Aparentemente, o Governo entendeu que era mais importante conceder este apoio ao setor e aos seus clientes do que continuar com uma política mais protetora da saúde pública (um dos interesses que justificam a aplicação de taxas reduzidas de IVA), que desincentive o consumo de açúcar entre a população portuguesa. Concorde-se ou discorde-se da medida, não se afigura óbvio o justificativo que leva à aplicação (ou exclusão) da taxa reduzida de IVA a certos bens em detrimento de outros.
Também é pertinente questionar a razão por que este tipo de bebidas (bem como outros alimentos consumidos em restaurante) não usufruem da mesma taxa de IVA quando consumidos em supermercados. Não deveria haver aqui também uma harmonização fiscal?

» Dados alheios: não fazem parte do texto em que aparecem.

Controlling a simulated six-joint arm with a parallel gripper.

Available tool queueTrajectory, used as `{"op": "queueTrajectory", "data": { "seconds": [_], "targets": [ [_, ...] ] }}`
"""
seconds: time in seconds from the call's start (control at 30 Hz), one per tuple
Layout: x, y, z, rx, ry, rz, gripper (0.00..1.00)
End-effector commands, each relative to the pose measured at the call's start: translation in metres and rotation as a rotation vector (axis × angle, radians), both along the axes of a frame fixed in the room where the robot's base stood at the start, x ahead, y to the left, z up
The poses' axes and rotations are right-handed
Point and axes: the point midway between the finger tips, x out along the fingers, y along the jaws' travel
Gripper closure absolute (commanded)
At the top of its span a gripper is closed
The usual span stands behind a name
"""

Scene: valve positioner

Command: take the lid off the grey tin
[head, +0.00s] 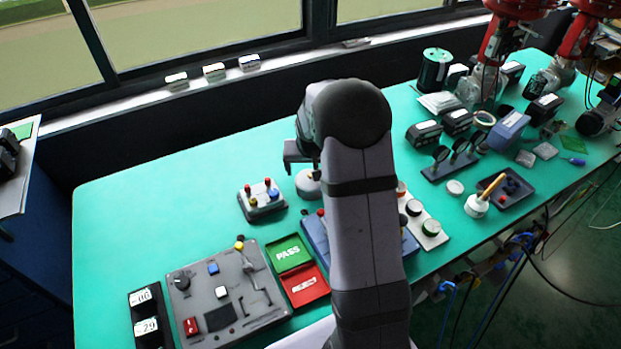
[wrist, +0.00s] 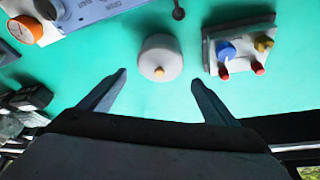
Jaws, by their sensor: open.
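In the head view the tin (head: 308,184) is partly hidden by my arm. My gripper (wrist: 158,78) is open and empty. In the wrist view its fingertips appear on either side of the tin's near edge, with a gap on both sides. The head view shows my gripper (head: 298,155) above and near the tin; its fingers are mostly hidden.
A button box (wrist: 238,48) with red, blue and yellow buttons stands right of the tin in the wrist view. A blue-grey panel (wrist: 95,12) and an orange dial (wrist: 24,28) lie at its upper left. The table's left back area (head: 150,205) is clear in the head view.

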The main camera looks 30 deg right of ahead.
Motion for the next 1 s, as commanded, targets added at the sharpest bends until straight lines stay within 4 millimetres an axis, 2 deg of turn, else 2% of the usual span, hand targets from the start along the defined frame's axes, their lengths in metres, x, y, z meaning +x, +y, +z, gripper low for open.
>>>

No caso referente ao processo C-146/22 do TJUE que já foi referido, a requerente YD é um sujeito passivo estabelecido na Polónia que comercializa uma bebida denominada “Classic Hot Chocolate”, que consiste num chocolate quente preparado à base de leite e de um molho de chocolate. A YD apresentou às autoridades fiscais da Polónia um pedido de informação vinculativa sobre a taxa de IVA aplicável a essa bebida.
As referidas autoridades consideraram que, como a bebida era vendida para consumir nos estabelecimentos da requerente ou para levar em regime de takeaway, devia-se aplicar a taxa reduzida de IVA de 8% que é aplicável aos serviços de restauração.
YD contestou esse parecer, alegando que devia ser aplicada uma taxa reduzida de IVA de 5 %, por analogia com as outras entregas de bens referidas no anexo 10 da Lei do IVA polaca, que inclui, nomeadamente, as bebidas à base de leite. A este respeito, atendendo à semelhança entre esses produtos e a bebida em causa no processo principal, invocou uma violação do princípio da neutralidade do IVA, uma infração às regras da concorrência e uma aplicação incorreta da Lei do IVA, acabando por submeter um pedido de reenvio prejudicial ao TJUE.
Já em sede de reenvio prejudicial, o TJUE refere que, desde que as operações às quais se aplica a taxa reduzida sejam abrangidas por uma das categorias do anexo III da Diretiva IVA e o princípio da neutralidade fiscal seja respeitado, o legislador nacional é livre para delimitar, no seu direito interno, as categorias às quais pretende aplicar essa taxa reduzida. Neste âmbito, a Diretiva IVA não obsta a que as entregas de bens ou as prestações de serviços que façam parte da mesma categoria do anexo III da Diretiva sejam sujeitas a duas taxas reduzidas de IVA diferentes, desde que o princípio da neutralidade fiscal seja respeitado.
No caso em concreto, o TJUE salienta que as bebidas comercializadas por YD, pelo facto de serem preparadas especificamente a pedido do cliente e entregues quentes, se destinam a ser consumidas imediatamente, quando tal não é necessariamente o caso das bebidas lácteas comercializadas nos estabelecimentos comerciais. Esta diferença pode ter uma influência determinante na escolha do consumidor de adquirir uma ou outra destas bebidas, na medida em que essa escolha não é feita nas mesmas condições nem com o mesmo objetivo, e ainda menos se o consumidor puder alterar a composição das bebidas encomendando ingredientes adicionais.
O TJUE concluiu que é necessário determinar, primeiro, se as bebidas lácteas em causa no processo principal apresentam propriedades análogas, segundo, se satisfazem as mesmas necessidades do consumidor e, terceiro, se as diferenças entre tais bebidas lácteas exercem uma influência determinante na escolha do consumidor médio de adquirir uma ou outra das referidas bebidas. Basta que o terceiro critério não esteja preenchido para que se considere que os bens ou as prestações de serviços em causa não são semelhantes e para que a sua sujeição a taxas reduzidas de IVA diferentes não viole, por conseguinte, o princípio da neutralidade fiscal.
Não sendo este um exercício intuitivo ou de fácil análise, a jurisprudência comunitária ajuda aqui a esclarecer a existência de taxas de IVA diferentes em bens que, para o consumidor comum, seriam idênticos. Os serviços acessórios que acompanham a entrega do produto assumem um caráter diferenciador que justifica um tratamento fiscal distinto.